Cosa ci vorrebbe per riuscire a creare un varco nelle barriere etniche, sociali, culturali, (di classe?) che lo separano dai suoi allievi, i 24 ragazzi e ragazze adolescenti che formano la classe multietnica e variegata che gli è stata affidata? Loro usano la parola con difficoltà, di malavoglia, più per etichettare, classificare e respingere, che per capire, comunicare e aprirsi. Si esprimono meglio con gli sguardi, i sorrisi, i modi di essere e di vestire, la loro vitalità istintiva e spesso violenta. Si rifiutano, devono essere conquistati, ma sono sempre pronti a provocare e a respingere qualsiasi imposizione. Uno di loro, Souleymane, il classico allievo problematico, quello che basta da solo a rovinarti una classe, si rifiuta addirittura di parlare, non collabora in nulla e oppone un silenzio ostinato ad ogni più ragionevole richiesta. Si esprime solo per immagini, la più indecifrabile delle quali porta incisa sul braccio come tatuaggio. E quando alla fine viene espulso dalla scuola (non si può fare altro, pur con tutta la buona volontà da parte di tutti) se ne va con la madre, che parla sì, ma esclusivamente la sua lingua di origine, africana.

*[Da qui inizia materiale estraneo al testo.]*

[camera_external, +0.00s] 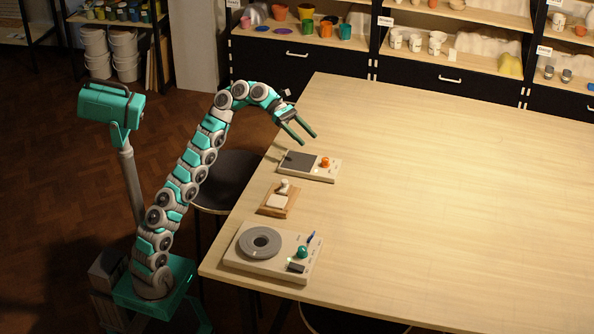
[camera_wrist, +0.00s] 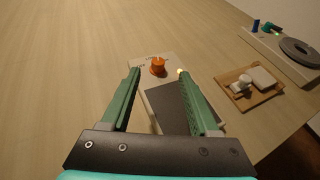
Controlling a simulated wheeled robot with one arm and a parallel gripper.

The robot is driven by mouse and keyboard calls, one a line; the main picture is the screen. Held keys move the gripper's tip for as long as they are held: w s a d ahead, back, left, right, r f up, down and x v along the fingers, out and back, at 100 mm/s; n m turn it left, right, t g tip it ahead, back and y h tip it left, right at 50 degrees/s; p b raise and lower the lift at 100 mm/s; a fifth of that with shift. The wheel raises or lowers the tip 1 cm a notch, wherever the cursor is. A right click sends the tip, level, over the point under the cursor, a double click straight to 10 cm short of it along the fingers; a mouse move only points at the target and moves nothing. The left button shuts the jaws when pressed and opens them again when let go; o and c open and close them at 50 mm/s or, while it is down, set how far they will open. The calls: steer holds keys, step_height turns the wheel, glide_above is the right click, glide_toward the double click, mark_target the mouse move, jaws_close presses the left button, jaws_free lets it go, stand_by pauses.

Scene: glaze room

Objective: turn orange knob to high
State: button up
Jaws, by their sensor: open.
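The orange knob (camera_external: 325,162) stands on the right part of a flat cream device (camera_external: 318,177) with a dark grey plate (camera_external: 299,160), near the table's left edge. My gripper (camera_external: 307,139) is open and empty, above and behind the device in the external view. In the wrist view the orange knob (camera_wrist: 157,66) lies ahead, roughly between the two green fingertips (camera_wrist: 160,70) and apart from them. Part of the dark plate (camera_wrist: 177,106) shows between the fingers.
A wooden tray (camera_external: 264,211) with white items sits in front of the device. Nearer the front is a larger cream device (camera_external: 230,262) with a grey ring and a green knob (camera_external: 302,251). The table's middle and right (camera_external: 450,190) are clear. Stocked shelves (camera_external: 460,45) stand behind.

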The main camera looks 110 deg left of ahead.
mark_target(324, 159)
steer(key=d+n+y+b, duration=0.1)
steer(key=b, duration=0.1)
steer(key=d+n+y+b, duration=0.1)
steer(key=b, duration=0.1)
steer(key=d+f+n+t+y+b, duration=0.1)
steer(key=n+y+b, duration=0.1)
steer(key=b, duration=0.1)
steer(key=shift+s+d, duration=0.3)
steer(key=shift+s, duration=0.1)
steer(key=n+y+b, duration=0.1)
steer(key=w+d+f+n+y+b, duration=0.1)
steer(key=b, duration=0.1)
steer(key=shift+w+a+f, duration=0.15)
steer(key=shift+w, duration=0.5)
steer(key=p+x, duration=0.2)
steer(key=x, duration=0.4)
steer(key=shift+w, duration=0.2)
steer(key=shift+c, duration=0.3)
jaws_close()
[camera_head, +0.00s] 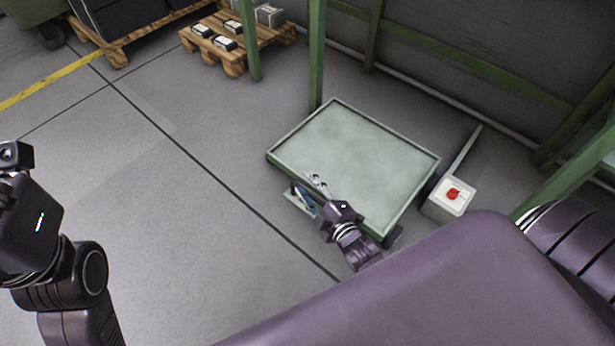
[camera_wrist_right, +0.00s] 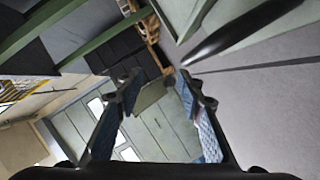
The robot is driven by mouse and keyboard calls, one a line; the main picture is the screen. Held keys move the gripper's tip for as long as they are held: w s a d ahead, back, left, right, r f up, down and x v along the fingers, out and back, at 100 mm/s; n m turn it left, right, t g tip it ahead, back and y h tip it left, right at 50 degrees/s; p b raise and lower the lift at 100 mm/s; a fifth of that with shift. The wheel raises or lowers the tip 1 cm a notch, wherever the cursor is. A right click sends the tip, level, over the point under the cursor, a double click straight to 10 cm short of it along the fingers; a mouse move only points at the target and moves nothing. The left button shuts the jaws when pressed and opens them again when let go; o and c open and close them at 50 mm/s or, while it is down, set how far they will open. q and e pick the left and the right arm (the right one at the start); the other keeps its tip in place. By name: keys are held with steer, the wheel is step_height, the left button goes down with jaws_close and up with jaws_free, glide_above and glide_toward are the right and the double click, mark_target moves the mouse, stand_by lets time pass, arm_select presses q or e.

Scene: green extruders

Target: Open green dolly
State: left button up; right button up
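The green dolly (camera_head: 355,150) is a low, flat platform with a pale green top and a raised rim, standing on the floor in the middle of the head view. A small green piece (camera_head: 289,200) juts out at its near left side, partly hidden by my right gripper. My right gripper (camera_head: 310,188) is at that near edge, its blue-padded fingers spread and empty. In the right wrist view the gripper (camera_wrist_right: 158,84) shows a wide gap between its fingers. I cannot tell whether it touches the dolly. My left arm is at the left edge; its fingers are out of view.
A white box with a red button (camera_head: 453,194) stands just right of the dolly. Green posts (camera_head: 316,55) rise behind it. A wooden pallet with small boxes (camera_head: 228,43) is at the back. The grey floor to the left is clear.

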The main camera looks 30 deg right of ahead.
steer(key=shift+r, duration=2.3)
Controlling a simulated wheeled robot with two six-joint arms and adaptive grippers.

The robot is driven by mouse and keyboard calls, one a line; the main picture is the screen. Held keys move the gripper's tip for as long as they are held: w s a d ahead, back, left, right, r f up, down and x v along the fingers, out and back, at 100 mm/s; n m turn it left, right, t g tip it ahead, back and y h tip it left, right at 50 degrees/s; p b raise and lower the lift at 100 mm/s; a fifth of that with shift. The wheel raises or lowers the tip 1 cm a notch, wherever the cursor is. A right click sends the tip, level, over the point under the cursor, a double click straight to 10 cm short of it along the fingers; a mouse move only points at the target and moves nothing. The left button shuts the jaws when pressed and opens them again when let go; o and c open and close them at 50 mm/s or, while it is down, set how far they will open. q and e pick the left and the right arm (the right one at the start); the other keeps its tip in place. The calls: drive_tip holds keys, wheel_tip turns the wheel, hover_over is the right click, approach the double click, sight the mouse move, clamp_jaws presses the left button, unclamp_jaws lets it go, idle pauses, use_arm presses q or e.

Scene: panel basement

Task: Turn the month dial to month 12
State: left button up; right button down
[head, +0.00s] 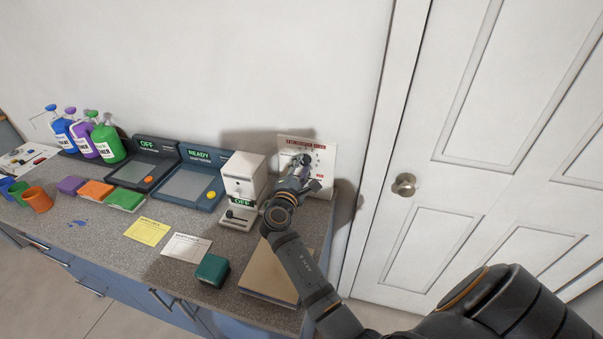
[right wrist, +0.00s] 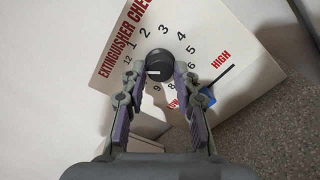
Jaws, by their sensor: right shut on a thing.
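The white extinguisher check panel (head: 322,153) stands upright at the right end of the counter, against the wall. In the right wrist view the panel (right wrist: 240,68) shows a ring of month numbers around a round black month dial (right wrist: 158,64). My right gripper (right wrist: 160,72) is shut on the dial, with one finger on each side. A pale mark on the dial sits toward its lower left; I cannot tell exactly which number it points to. My fingers hide some numbers at the lower left. My left gripper is not in view.
A white dispenser-like box (head: 243,180) marked OFF stands just left of my right gripper. A brown box (head: 268,274) and a teal box (head: 211,270) lie in front. A blue piece (right wrist: 208,98) sits by a LOW-HIGH slot on the panel. A white door (head: 475,130) is at right.

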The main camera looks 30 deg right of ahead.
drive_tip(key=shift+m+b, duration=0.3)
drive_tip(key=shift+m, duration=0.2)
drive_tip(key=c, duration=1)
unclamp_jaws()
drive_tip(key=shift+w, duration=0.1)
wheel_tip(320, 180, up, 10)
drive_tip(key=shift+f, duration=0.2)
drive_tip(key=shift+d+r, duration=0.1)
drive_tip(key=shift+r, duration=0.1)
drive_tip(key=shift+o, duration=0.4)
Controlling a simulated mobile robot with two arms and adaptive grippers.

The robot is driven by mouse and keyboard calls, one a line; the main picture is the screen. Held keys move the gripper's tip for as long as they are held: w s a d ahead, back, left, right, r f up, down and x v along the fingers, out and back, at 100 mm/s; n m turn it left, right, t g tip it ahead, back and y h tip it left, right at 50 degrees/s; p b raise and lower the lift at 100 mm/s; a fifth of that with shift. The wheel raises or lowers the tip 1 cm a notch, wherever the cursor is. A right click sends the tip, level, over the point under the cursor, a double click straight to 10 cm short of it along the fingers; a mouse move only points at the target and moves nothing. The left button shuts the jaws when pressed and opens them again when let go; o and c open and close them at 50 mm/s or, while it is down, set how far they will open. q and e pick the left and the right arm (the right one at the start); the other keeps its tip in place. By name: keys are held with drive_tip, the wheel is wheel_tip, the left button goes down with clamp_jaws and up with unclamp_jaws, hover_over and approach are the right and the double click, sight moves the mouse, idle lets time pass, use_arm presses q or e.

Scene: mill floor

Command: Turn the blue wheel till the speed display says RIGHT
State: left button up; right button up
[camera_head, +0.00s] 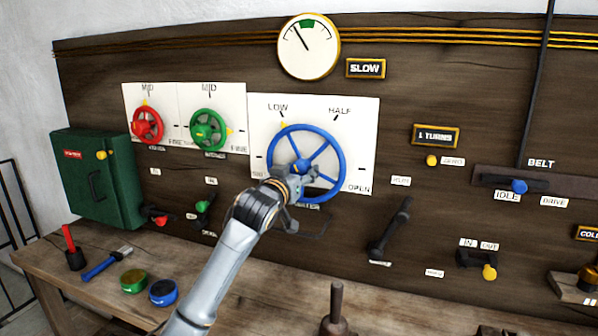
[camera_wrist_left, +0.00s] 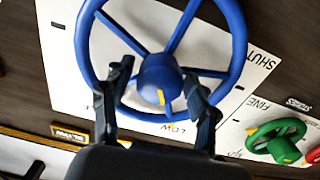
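The blue wheel (camera_head: 341,165) is mounted on a white plate marked LOW, HALF and OPEN. Its yellow rim mark sits near LOW. My left gripper (camera_head: 308,180) is at the front of the wheel, by the hub and lower spokes. In the left wrist view its two fingers (camera_wrist_left: 160,88) stand apart, one on each side of the blue hub (camera_wrist_left: 160,72). I cannot tell whether they touch the wheel. The speed display (camera_head: 366,69) says SLOW. The round dial (camera_head: 309,58) has its needle left of the green band. My right gripper is not in view.
Smaller red (camera_head: 147,125) and green (camera_head: 208,130) wheels are to the left. A dark lever (camera_head: 391,232) is right of the blue wheel. A green box (camera_head: 97,178) hangs at the far left.

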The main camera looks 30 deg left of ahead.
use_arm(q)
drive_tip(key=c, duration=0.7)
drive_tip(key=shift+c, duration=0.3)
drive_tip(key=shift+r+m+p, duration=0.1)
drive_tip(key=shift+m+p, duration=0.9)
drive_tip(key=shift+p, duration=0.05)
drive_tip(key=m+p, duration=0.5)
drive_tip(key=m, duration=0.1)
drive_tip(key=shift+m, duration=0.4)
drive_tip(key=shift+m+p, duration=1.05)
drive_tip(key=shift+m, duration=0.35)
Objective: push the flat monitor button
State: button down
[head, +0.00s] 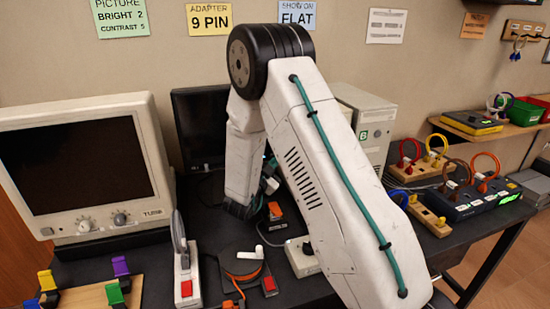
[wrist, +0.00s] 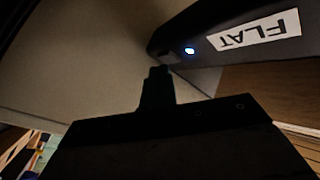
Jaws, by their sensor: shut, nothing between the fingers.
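The flat monitor (head: 186,105) is black with a dark screen and stands behind my arm in the head view, its right part hidden. In the wrist view, the underside edge of the flat monitor (wrist: 240,32) carries a white FLAT label (wrist: 254,30), seen upside down. A small round button (wrist: 189,50) glows blue-white beside the label. My gripper (wrist: 158,72) is shut and empty, a dark silhouette. Its tip shows just left of and below the button in the wrist view; I cannot tell whether it touches the monitor.
A beige CRT monitor (head: 83,168) with two knobs stands at the left. A beige computer tower (head: 370,125) stands right of my arm. Switches and an orange cable (head: 243,270) lie on the dark table in front. Colored cable loops (head: 437,150) stand at the right.

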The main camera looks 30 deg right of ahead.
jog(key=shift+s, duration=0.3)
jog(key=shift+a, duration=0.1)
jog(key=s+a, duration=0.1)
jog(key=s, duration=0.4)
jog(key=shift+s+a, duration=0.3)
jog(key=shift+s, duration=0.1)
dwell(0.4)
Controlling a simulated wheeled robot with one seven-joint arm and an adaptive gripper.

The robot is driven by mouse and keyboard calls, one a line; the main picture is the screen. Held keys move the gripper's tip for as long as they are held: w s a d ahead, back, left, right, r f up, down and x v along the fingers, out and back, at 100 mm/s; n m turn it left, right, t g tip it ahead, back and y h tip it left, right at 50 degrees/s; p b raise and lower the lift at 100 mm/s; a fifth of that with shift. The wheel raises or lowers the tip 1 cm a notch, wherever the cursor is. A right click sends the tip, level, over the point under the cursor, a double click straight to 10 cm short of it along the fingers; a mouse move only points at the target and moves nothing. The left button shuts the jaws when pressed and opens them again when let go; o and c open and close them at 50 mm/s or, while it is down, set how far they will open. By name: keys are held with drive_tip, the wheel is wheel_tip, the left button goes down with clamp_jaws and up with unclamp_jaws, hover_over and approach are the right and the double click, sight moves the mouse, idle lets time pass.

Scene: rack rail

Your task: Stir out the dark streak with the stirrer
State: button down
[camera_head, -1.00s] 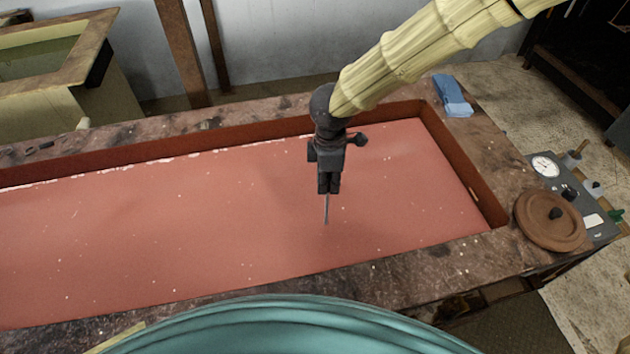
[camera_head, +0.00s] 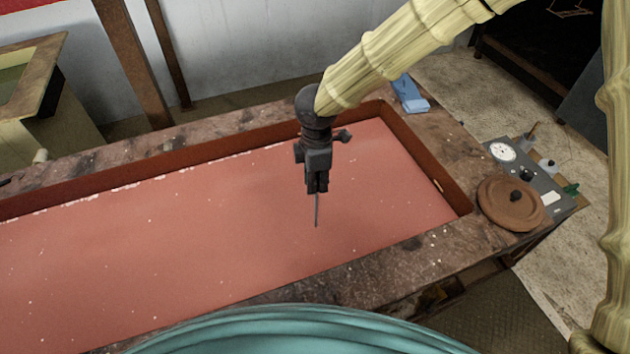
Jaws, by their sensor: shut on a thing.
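My gripper (camera_head: 317,188) is above the right part of a long vat of pinkish-red liquid (camera_head: 180,240). It is shut on the stirrer (camera_head: 317,212), a thin grey rod that points almost straight down. The rod's lower end appears at or just above the liquid's surface; I cannot tell if it dips in. The top of the rod is hidden in the jaws. The liquid looks nearly even, with small pale specks and pale froth along the far wall. I see no distinct dark streak, only faint shading.
The vat has a brown inner wall (camera_head: 400,135) and a wide, worn rim (camera_head: 400,255). A blue folded cloth (camera_head: 410,94) lies on the far right corner. A round brown lid (camera_head: 511,204) and a panel with a dial (camera_head: 503,151) are at right. Another tank (camera_head: 40,90) stands back left.

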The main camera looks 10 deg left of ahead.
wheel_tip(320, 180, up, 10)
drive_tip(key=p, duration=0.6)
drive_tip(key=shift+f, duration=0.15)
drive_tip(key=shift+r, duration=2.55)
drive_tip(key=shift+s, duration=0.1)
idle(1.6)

La scena della riunione del consiglio di disciplina è forse una delle più significative: tutti si sforzano di capire, collaborare, ma alla fine non si può fare altro che respingere, espellere l’allievo indisciplinato, che non accetta nessuna regola. E’ uno scacco cocente per la società e per la scuola, il cui compito principale è forse proprio quello di insegnare le regole della convivenza democratica.

Ma benché il regista affermi di non volersi pronunciare, di limitarsi a mettere in scena la realtà attuale, il finale non sembra così pessimista. Sarà perché rimangono negli occhi dello spettatore l’esuberanza, la voglia di vivere, di rappresentarsi, di provarsi, di giocare con se stessi e con gli altri di quei 24 ragazzi. La voglia di partecipare, di lottare per affermarsi e per esserci. Tutto questo non sembra togliere la speranza che alla fine si riuscirà anche a convivere e comunicare, magari cambiando qualcosa, a cominciare dalla scuola.